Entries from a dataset
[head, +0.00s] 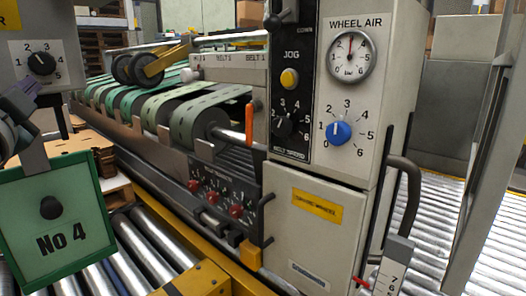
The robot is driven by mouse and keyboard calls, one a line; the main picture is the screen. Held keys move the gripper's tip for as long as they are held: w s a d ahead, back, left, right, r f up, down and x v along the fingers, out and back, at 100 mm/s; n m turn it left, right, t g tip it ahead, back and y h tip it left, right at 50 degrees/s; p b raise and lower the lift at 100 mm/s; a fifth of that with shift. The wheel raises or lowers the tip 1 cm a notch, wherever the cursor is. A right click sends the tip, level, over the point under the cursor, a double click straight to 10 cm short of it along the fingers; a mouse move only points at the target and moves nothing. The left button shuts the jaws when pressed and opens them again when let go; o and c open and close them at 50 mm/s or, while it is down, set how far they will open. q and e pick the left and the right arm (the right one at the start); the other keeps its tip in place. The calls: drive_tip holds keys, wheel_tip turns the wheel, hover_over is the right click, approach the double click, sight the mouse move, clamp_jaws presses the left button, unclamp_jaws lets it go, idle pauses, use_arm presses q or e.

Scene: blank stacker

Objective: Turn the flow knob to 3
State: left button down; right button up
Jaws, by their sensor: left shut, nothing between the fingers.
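No label reading "flow" is legible. A blue knob (339,132) sits on the light panel headed WHEEL AIR, inside a printed scale from 0 to 6. Its white mark points up and slightly left, seemingly near 2; the exact setting is hard to read. Above it is a round gauge (351,55) with a red needle pointing nearly straight up. My left gripper (20,112) is at the far left edge, partly cut off, shut and empty, far from the blue knob. My right gripper is not in view.
A black knob (284,126) and a yellow JOG button (289,78) are on the dark panel beside it. Another black knob (41,63) is at far left. A green No 4 plate (85,215) hangs below my left gripper. An orange-handled lever (249,124) sticks out left of the panel.

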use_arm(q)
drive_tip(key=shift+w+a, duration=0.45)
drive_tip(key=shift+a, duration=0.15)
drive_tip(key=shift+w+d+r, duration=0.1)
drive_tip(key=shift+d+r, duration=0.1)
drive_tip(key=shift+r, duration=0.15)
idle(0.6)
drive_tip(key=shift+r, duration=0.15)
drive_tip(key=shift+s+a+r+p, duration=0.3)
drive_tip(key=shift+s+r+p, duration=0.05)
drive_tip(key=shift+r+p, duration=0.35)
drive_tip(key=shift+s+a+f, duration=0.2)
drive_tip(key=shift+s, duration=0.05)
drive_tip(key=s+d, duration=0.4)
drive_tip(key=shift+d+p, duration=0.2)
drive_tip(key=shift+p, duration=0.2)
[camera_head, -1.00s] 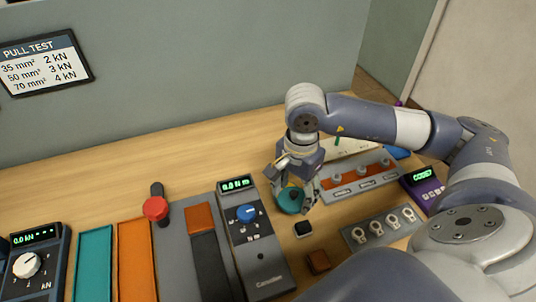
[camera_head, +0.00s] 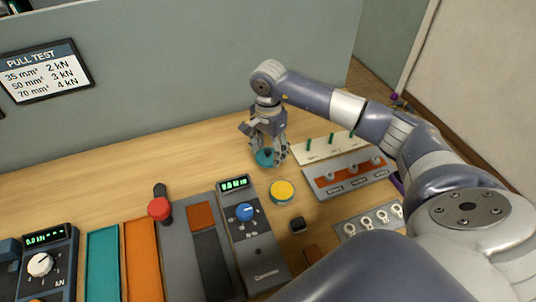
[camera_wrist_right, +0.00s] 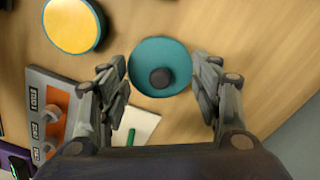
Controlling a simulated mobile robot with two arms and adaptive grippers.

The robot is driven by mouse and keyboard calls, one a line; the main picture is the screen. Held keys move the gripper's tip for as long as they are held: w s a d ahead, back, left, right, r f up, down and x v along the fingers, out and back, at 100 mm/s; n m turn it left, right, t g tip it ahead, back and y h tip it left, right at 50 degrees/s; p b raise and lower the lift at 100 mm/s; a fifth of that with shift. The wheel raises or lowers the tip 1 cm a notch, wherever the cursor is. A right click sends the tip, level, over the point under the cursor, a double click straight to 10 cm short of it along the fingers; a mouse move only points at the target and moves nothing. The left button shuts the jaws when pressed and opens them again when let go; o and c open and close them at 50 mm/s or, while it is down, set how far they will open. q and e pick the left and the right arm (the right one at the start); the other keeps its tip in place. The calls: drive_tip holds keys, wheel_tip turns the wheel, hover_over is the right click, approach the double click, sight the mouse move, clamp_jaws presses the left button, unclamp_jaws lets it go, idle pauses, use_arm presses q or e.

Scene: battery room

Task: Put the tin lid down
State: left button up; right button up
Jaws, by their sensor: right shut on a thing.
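The tin lid (camera_head: 264,158) is a teal disc with a dark knob, and it also shows in the wrist view (camera_wrist_right: 143,82). My right gripper (camera_head: 269,157) points down with its fingers on either side of the lid, shut on it. In the wrist view the fingers (camera_wrist_right: 162,82) flank the lid left and right. The lid is at or just above the wooden table; any gap under it is hidden. The open tin (camera_head: 282,191), round with a yellow top face and teal rim, stands nearer to me. My left gripper is out of view.
A white board with green pegs (camera_head: 330,147) and a grey-orange rack (camera_head: 350,178) stand right of the gripper. The table left of the lid is bare (camera_head: 150,160).

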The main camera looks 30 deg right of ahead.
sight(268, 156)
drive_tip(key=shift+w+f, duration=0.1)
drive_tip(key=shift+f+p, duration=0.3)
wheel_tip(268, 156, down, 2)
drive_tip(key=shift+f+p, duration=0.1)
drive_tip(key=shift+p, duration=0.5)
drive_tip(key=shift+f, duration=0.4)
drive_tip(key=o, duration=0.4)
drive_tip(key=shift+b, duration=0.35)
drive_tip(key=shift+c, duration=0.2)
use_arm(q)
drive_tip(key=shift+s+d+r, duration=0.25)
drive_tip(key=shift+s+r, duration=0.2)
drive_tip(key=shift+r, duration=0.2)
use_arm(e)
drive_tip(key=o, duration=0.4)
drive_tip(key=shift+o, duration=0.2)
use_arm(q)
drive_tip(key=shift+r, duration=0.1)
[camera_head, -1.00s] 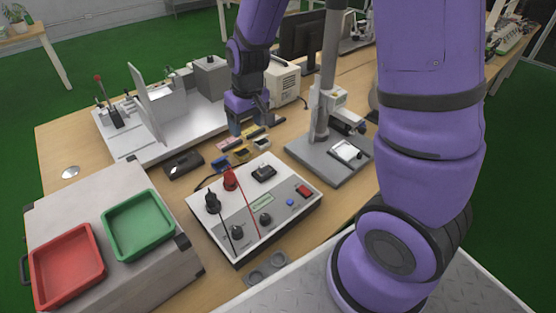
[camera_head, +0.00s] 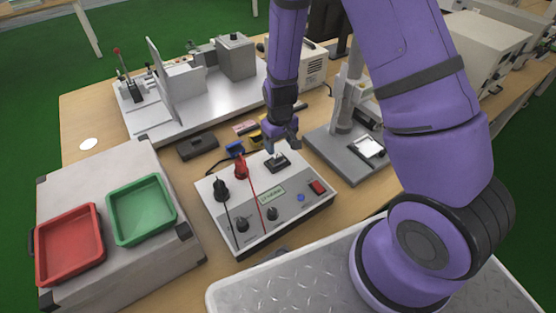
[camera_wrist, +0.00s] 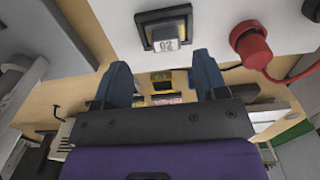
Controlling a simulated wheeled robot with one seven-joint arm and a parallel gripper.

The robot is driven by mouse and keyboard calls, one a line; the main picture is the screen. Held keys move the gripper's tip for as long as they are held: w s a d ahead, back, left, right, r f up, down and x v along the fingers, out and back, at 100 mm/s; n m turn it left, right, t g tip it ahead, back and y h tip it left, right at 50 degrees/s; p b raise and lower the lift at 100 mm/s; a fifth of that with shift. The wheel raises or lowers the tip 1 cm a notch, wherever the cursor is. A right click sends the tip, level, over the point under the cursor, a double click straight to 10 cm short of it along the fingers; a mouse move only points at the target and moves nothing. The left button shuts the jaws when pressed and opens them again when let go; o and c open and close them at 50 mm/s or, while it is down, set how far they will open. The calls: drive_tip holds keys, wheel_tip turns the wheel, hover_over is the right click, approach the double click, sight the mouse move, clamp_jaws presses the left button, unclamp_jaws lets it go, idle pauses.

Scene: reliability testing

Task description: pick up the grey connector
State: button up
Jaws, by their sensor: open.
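A small grey block marked "02" (camera_wrist: 166,38), which looks like the grey connector, sits in a dark, yellow-edged socket (camera_wrist: 163,20) on the white tester box. In the head view the dark socket (camera_head: 278,162) shows near the box's back edge, just below my gripper (camera_head: 284,148). In the wrist view my gripper (camera_wrist: 162,72) is open, its two blue fingers apart with nothing held between them. The grey block lies beyond the fingertips, roughly centred between them and apart from them. In the head view the block is too small to make out.
The tester box (camera_head: 240,232) has red and black plugs with cables left of the socket. Blue (camera_head: 235,148) and yellow (camera_wrist: 161,79) parts lie behind it. A grey stand (camera_head: 345,150) is close on the right. Green (camera_head: 142,208) and red (camera_head: 69,245) trays are at left.

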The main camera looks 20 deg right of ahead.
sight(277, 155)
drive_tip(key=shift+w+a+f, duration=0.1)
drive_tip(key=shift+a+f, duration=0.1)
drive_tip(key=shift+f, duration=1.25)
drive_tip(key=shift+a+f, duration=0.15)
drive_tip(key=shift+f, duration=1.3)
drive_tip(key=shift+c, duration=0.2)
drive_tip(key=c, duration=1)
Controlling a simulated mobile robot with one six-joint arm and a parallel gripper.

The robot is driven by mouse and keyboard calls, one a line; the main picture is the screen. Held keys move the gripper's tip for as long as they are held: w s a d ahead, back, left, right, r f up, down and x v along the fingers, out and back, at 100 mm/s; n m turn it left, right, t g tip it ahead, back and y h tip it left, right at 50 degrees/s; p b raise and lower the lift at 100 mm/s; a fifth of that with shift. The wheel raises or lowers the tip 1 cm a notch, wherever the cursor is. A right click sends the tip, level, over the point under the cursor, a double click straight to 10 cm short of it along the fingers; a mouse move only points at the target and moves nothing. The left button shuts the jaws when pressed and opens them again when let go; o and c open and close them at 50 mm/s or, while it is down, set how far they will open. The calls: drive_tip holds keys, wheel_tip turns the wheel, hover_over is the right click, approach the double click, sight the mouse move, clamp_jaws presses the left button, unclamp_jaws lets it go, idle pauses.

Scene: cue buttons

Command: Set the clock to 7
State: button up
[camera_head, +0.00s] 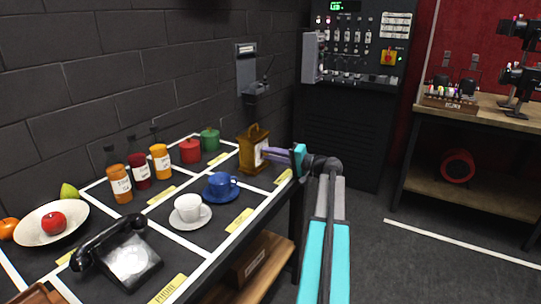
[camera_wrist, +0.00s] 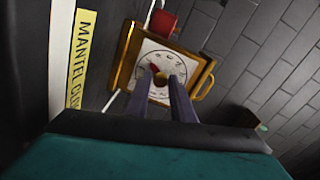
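The clock (camera_head: 247,160) is a brown-gold mantel clock with a handle on top and a white face, at the far right end of the table. In the wrist view the clock (camera_wrist: 184,51) appears turned on its side, its handle to the right. A red hand (camera_wrist: 153,68) points toward the lower part of the dial; the numerals are too small to read. My gripper (camera_head: 266,153) reaches in from the right to the face. In the wrist view my gripper's fingertips (camera_wrist: 161,76) lie either side of a small gold knob at the dial's centre. Whether they press on it is unclear.
A blue cup (camera_head: 220,185), a white cup (camera_head: 188,206) and a black telephone (camera_head: 122,254) stand left of the clock. A yellow name label (camera_wrist: 80,50) lies before the clock. The floor at right is clear.

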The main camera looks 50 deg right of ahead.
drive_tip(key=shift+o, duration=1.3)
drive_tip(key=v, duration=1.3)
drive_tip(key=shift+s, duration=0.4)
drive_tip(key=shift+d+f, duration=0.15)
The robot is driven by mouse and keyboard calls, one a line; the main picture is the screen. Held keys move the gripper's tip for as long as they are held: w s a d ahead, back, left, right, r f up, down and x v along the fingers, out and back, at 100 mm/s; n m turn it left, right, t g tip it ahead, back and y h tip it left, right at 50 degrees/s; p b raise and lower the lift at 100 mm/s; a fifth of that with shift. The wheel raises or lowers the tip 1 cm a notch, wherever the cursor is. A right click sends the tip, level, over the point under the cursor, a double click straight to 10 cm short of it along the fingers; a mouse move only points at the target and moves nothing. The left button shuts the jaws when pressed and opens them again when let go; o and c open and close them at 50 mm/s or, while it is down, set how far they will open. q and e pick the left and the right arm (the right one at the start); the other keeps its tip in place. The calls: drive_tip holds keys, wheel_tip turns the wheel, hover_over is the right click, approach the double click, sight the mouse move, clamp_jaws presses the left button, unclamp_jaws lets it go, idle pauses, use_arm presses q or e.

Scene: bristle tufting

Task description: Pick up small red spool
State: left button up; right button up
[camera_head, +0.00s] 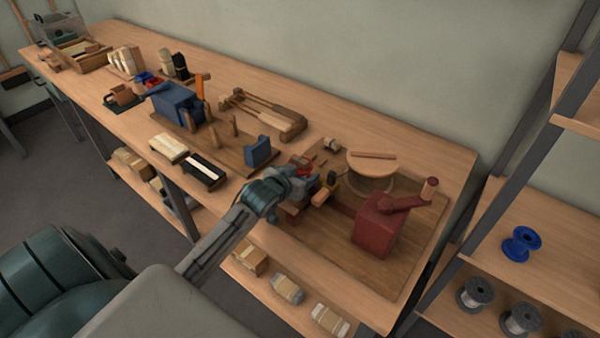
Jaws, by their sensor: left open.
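My left gripper (311,187) reaches in from the lower left over the wooden workbench (430,152). It is open, above the board that carries the dark red crank machine (375,228). A small red part (304,168) shows right at the gripper, partly hidden by it; I cannot tell whether it is the small red spool or whether the fingers touch it. Another small red item (154,84) lies farther back on the bench, beside a small blue one. My right gripper is not in view.
A round wooden disc (372,162) stands just right of the gripper. A blue vise-like machine (175,105) and wooden pegs stand to the left. A shelf at right holds a blue spool (521,244) and several grey wire spools (474,293). Bare bench lies along the wall.

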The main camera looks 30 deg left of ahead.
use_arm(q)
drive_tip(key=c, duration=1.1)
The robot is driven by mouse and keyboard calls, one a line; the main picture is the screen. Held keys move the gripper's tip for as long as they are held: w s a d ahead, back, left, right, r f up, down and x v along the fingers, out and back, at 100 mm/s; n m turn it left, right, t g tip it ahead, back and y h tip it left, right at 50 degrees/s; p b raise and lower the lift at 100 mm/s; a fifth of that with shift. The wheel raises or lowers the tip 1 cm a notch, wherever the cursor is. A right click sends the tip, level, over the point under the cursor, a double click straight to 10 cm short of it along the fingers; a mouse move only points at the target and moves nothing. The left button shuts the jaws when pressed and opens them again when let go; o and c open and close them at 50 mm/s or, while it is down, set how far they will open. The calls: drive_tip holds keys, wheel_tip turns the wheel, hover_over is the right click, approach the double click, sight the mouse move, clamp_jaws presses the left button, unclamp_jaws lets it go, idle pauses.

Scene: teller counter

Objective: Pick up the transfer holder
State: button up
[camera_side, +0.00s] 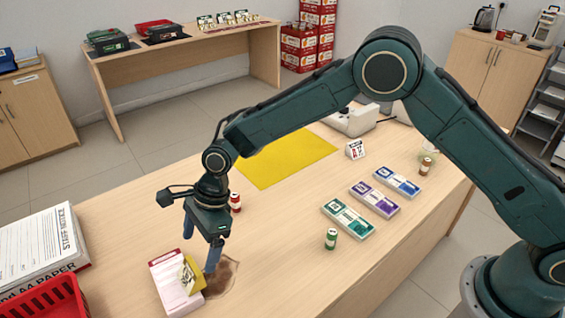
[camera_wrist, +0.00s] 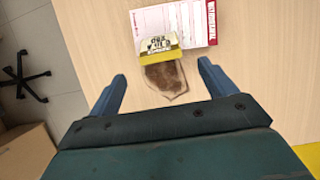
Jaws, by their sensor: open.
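A small yellow stand with a pale face and dark lettering (camera_side: 190,276), seemingly the transfer holder, sits at the edge of a white and pink slip pad with a red strip (camera_side: 165,272). In the wrist view the yellow stand (camera_wrist: 160,54) is near the top middle, against the pad (camera_wrist: 190,22); its lettering is too blurred to read. My gripper (camera_side: 200,254) is open and empty, fingers pointing down just above the counter beside the stand. In the wrist view my gripper's fingertips (camera_wrist: 162,70) are apart on either side of the stand's near edge, not visibly touching it.
A brown, shield-shaped patch (camera_side: 228,274) lies beside the stand. A red basket (camera_side: 45,298) and a paper stack (camera_side: 38,250) are at left. A yellow mat (camera_side: 285,158) is behind.

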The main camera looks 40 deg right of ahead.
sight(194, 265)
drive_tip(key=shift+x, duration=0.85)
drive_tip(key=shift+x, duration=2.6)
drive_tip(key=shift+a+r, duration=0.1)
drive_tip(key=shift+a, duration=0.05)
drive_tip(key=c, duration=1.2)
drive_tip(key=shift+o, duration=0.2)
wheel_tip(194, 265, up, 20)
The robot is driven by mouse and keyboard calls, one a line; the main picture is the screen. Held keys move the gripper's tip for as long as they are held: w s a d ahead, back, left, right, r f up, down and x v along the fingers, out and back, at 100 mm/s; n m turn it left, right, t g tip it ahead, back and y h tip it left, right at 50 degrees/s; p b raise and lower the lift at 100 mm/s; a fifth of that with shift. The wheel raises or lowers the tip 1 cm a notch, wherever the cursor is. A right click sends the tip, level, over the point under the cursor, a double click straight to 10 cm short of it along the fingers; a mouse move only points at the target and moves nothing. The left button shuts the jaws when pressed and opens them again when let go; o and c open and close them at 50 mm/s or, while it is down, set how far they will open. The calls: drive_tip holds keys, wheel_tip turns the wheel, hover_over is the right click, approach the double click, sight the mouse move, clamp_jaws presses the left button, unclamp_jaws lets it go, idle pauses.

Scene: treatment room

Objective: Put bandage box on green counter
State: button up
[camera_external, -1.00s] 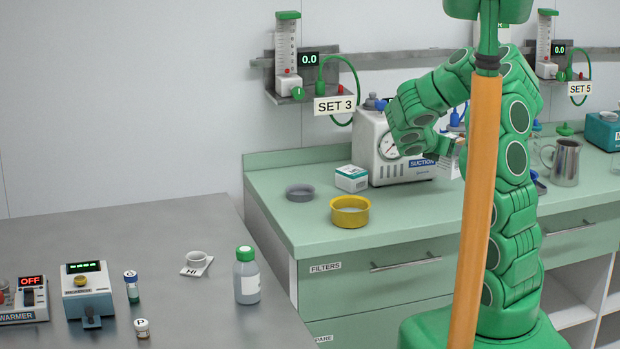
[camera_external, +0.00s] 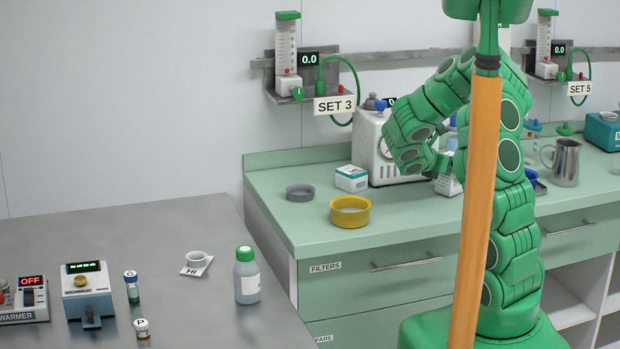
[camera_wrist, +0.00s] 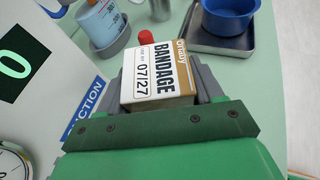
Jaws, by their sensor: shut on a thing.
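The bandage box (camera_wrist: 158,82), white and tan with the word BANDAGE and 07/27, sits between the fingers of my gripper (camera_wrist: 163,92) in the wrist view. My gripper is shut on it. In the external view my gripper (camera_external: 447,172) is low over the green counter (camera_external: 400,222), in front of the suction unit. The box is mostly hidden there by my arm, and I cannot tell whether it touches the counter.
The suction unit (camera_external: 368,145) stands close behind my gripper. A white-and-teal box (camera_external: 351,179), a grey dish (camera_external: 300,192) and a yellow bowl (camera_external: 350,217) stand left. A blue pot (camera_wrist: 228,14) on a tray is near. The counter's front strip is clear.

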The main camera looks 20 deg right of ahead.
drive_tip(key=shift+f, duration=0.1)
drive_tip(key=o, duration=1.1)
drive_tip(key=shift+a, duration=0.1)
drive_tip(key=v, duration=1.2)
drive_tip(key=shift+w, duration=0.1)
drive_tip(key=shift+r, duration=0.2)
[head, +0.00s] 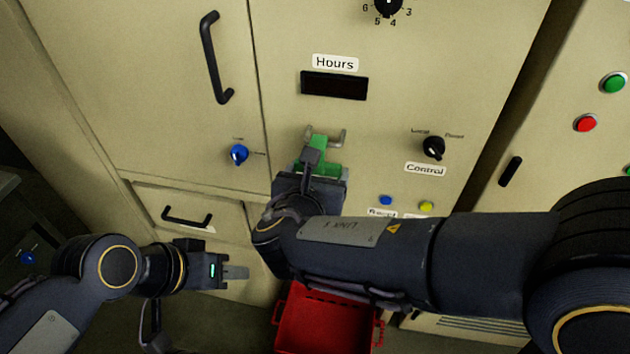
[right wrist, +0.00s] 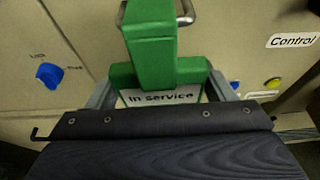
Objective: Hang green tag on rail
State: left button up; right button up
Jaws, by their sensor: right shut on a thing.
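The green tag (head: 321,145) is in front of the cabinet panel, below the "Hours" display. In the right wrist view the green tag (right wrist: 165,45) has a narrow upper part, a wider base and a label reading "In service". My right gripper (right wrist: 160,90) is shut on the base, one finger on each side. The metal rail (head: 341,137) is a small bar on the panel at the tag's top. The rail (right wrist: 187,12) also shows just behind the tag's top edge; I cannot tell whether the tag is hooked on it. My left gripper (head: 236,272) is low at the left, empty, its finger gap unclear.
A blue knob (head: 238,154) is left of the tag and a black Control knob (head: 433,147) is right of it. Blue and yellow buttons (head: 426,206) are below. A red crate (head: 325,320) stands beneath my right arm.

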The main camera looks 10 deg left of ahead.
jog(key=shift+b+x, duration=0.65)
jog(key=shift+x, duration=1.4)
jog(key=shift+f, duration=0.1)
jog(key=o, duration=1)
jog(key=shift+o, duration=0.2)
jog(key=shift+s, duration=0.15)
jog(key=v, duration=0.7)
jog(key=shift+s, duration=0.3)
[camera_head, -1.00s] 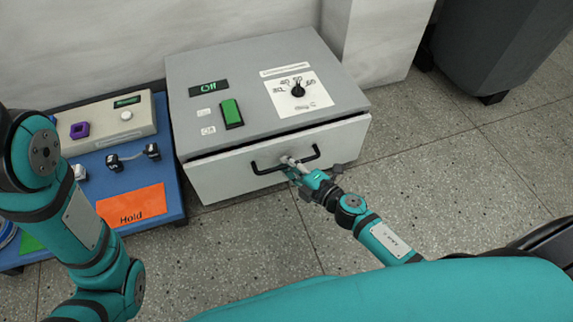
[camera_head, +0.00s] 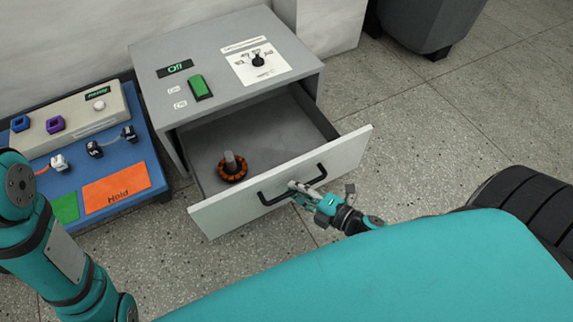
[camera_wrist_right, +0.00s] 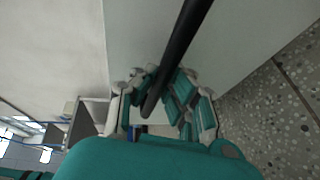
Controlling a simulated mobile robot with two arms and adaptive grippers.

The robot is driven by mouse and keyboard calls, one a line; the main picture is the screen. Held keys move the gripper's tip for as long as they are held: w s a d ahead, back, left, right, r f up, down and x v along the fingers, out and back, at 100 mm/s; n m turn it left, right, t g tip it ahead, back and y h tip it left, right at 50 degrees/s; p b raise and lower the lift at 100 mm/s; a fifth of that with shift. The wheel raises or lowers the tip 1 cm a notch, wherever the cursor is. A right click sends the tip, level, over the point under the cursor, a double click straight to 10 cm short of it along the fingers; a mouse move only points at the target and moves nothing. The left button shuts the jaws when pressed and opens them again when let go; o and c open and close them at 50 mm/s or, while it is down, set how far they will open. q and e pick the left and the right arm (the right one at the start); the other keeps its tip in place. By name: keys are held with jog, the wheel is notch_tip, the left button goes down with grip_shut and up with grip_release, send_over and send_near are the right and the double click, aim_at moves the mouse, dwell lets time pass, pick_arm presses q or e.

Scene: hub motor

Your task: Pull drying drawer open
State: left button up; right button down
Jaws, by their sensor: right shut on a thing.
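The drying drawer (camera_head: 225,216) is pulled out of the grey drying box (camera_head: 222,62), and its inside shows. A round orange and black motor part with a grey upright shaft (camera_head: 232,168) stands on the drawer floor towards the left. My right gripper (camera_head: 297,190) is shut on the black drawer handle (camera_head: 273,199) at the drawer's front. In the right wrist view the black handle bar (camera_wrist_right: 175,60) runs between the fingers of my right gripper (camera_wrist_right: 160,95). My left arm comes in at the left, but its gripper is out of the picture.
A blue table (camera_head: 143,143) on the left holds an orange "Hold" mat (camera_head: 116,188), a green mat (camera_head: 65,208), a tester box (camera_head: 70,122) and small connectors. The box top has a green switch (camera_head: 200,87) and a dial (camera_head: 258,60). A grey bin (camera_head: 425,25) stands at the back right.

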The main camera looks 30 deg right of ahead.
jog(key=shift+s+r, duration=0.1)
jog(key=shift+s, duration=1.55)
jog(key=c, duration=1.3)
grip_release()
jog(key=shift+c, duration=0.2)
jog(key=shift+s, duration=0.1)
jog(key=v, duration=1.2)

### Goal of the exercise
Copy out each line that contains the word "joint".

### Expected answer
Controlling a simulated wheeled robot with one seven-joint arm and a parallel gripper.
Controlling a simulated mobile robot with one six-joint arm and a parallel gripper.

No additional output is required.